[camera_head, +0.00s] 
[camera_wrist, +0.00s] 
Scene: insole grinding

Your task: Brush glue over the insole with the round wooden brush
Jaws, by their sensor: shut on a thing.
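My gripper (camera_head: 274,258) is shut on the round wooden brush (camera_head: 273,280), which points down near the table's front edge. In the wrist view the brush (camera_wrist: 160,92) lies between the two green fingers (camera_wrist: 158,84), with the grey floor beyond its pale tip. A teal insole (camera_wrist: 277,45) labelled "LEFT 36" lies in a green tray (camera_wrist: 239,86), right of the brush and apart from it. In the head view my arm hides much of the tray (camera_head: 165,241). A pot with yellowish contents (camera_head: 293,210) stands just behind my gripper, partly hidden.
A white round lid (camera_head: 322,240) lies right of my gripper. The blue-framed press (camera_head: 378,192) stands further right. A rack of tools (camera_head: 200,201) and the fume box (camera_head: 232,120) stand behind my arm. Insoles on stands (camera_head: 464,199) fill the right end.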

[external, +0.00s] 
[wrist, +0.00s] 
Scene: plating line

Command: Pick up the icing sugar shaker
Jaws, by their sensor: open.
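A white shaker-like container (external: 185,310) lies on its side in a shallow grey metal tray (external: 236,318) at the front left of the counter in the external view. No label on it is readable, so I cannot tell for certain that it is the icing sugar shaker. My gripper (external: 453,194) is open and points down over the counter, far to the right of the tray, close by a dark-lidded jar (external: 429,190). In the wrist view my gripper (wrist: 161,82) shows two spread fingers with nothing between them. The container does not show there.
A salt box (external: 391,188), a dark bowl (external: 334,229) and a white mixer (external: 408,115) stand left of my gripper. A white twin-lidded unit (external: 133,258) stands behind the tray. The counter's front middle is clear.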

══════

Extract every line of the records above that contains the word "Scene".

▸ Exercise result:
Scene: insole grinding
Scene: plating line

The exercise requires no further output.